--- Input data ---

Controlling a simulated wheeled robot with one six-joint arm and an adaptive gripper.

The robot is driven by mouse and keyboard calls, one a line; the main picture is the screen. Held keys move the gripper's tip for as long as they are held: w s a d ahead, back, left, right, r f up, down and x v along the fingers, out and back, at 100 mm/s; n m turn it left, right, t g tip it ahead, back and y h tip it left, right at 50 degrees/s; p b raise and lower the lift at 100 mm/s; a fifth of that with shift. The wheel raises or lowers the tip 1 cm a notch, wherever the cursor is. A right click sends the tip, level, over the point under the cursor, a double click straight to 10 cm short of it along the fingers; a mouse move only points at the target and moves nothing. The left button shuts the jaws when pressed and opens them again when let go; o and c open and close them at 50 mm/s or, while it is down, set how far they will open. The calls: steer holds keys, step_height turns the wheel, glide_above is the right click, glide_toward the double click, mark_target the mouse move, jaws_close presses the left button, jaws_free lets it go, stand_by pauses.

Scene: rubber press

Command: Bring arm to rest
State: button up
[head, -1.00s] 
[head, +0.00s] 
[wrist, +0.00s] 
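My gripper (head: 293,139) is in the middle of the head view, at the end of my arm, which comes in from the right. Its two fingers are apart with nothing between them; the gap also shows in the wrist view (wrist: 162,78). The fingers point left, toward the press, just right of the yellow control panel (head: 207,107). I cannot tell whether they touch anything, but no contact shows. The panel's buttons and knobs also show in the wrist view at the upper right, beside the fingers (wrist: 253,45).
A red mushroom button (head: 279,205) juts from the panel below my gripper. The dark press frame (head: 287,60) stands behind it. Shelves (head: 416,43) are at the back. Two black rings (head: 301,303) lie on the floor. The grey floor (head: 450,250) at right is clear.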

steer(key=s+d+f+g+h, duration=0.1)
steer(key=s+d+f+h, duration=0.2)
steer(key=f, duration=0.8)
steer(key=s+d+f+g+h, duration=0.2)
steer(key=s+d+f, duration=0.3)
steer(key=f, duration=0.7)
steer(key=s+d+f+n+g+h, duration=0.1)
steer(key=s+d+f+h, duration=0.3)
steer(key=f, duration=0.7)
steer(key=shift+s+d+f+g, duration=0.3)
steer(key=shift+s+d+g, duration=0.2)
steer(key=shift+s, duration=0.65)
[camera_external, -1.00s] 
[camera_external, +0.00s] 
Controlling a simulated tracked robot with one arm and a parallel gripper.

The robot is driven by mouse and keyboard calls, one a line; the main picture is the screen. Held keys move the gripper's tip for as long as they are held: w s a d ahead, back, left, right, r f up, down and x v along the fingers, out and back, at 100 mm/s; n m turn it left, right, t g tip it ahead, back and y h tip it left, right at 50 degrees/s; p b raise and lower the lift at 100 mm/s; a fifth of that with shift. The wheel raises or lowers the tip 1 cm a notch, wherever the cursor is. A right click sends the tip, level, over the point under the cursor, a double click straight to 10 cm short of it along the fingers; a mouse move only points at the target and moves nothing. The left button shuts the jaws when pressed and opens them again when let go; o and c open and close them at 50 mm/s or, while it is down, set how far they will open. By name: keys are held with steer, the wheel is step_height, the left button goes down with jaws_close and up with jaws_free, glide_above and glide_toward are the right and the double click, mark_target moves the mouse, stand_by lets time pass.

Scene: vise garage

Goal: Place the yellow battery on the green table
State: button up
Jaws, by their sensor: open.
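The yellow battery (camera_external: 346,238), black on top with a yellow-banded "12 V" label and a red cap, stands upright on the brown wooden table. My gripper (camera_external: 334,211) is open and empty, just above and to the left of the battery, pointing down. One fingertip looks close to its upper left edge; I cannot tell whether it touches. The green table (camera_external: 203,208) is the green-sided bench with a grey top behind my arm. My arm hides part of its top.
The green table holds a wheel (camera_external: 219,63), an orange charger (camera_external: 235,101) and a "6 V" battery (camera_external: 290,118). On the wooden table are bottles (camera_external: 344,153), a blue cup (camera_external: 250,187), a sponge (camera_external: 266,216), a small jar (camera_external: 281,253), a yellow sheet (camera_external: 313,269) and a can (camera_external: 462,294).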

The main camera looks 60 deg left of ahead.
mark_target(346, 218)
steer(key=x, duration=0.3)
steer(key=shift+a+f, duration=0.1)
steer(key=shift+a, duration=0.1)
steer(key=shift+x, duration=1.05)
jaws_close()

---

• Written instruction:
Every record above needs to be repeated word for word.

• Output for this exercise:
Controlling a simulated wheeled robot with one six-joint arm and an adaptive gripper.

The robot is driven by mouse and keyboard calls, one a line; the main picture is the screen. Held keys move the gripper's tip for as long as they are held: w s a d ahead, back, left, right, r f up, down and x v along the fingers, out and back, at 100 mm/s; n m turn it left, right, t g tip it ahead, back and y h tip it left, right at 50 degrees/s; p b raise and lower the lift at 100 mm/s; a fifth of that with shift. The wheel raises or lowers the tip 1 cm a notch, wherever the cursor is. A right click sends the tip, level, over the point under the cursor, a double click straight to 10 cm short of it along the fingers; a mouse move only points at the target and moves nothing. The left button shuts the jaws when pressed and opens them again when let go; o and c open and close them at 50 mm/s or, while it is down, set how far they will open. The calls: steer holds keys, step_height turns the wheel, glide_above is the right click, glide_toward the double click, mark_target the mouse move, jaws_close presses the left button, jaws_free lets it go, stand_by pauses.

Scene: rubber press

Command: Bring arm to rest
State: button up
[head, -1.00s] 
[head, +0.00s] 
[wrist, +0.00s] 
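My gripper (head: 293,139) is in the middle of the head view, at the end of my arm, which comes in from the right. Its two fingers are apart with nothing between them; the gap also shows in the wrist view (wrist: 162,78). The fingers point left, toward the press, just right of the yellow control panel (head: 207,107). I cannot tell whether they touch anything, but no contact shows. The panel's buttons and knobs also show in the wrist view at the upper right, beside the fingers (wrist: 253,45).
A red mushroom button (head: 279,205) juts from the panel below my gripper. The dark press frame (head: 287,60) stands behind it. Shelves (head: 416,43) are at the back. Two black rings (head: 301,303) lie on the floor. The grey floor (head: 450,250) at right is clear.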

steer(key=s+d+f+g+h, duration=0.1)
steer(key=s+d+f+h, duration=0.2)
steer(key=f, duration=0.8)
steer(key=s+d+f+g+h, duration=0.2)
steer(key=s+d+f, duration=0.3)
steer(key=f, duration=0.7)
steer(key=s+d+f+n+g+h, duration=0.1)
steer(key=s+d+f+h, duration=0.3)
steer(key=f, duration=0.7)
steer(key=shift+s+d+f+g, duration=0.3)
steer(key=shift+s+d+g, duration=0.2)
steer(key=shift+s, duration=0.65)
[camera_external, -1.00s] 
[camera_external, +0.00s] 
Controlling a simulated tracked robot with one arm and a parallel gripper.

The robot is driven by mouse and keyboard calls, one a line; the main picture is the screen. Held keys move the gripper's tip for as long as they are held: w s a d ahead, back, left, right, r f up, down and x v along the fingers, out and back, at 100 mm/s; n m turn it left, right, t g tip it ahead, back and y h tip it left, right at 50 degrees/s; p b raise and lower the lift at 100 mm/s; a fifth of that with shift. The wheel raises or lowers the tip 1 cm a notch, wherever the cursor is. A right click sends the tip, level, over the point under the cursor, a double click straight to 10 cm short of it along the fingers; a mouse move only points at the target and moves nothing. The left button shuts the jaws when pressed and opens them again when let go; o and c open and close them at 50 mm/s or, while it is down, set how far they will open. By name: keys are held with steer, the wheel is step_height, the left button goes down with jaws_close and up with jaws_free, glide_above and glide_toward are the right and the double click, mark_target moves the mouse, stand_by lets time pass.

Scene: vise garage

Goal: Place the yellow battery on the green table
State: button up
Jaws, by their sensor: open.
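The yellow battery (camera_external: 346,238), black on top with a yellow-banded "12 V" label and a red cap, stands upright on the brown wooden table. My gripper (camera_external: 334,211) is open and empty, just above and to the left of the battery, pointing down. One fingertip looks close to its upper left edge; I cannot tell whether it touches. The green table (camera_external: 203,208) is the green-sided bench with a grey top behind my arm. My arm hides part of its top.
The green table holds a wheel (camera_external: 219,63), an orange charger (camera_external: 235,101) and a "6 V" battery (camera_external: 290,118). On the wooden table are bottles (camera_external: 344,153), a blue cup (camera_external: 250,187), a sponge (camera_external: 266,216), a small jar (camera_external: 281,253), a yellow sheet (camera_external: 313,269) and a can (camera_external: 462,294).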

The main camera looks 60 deg left of ahead.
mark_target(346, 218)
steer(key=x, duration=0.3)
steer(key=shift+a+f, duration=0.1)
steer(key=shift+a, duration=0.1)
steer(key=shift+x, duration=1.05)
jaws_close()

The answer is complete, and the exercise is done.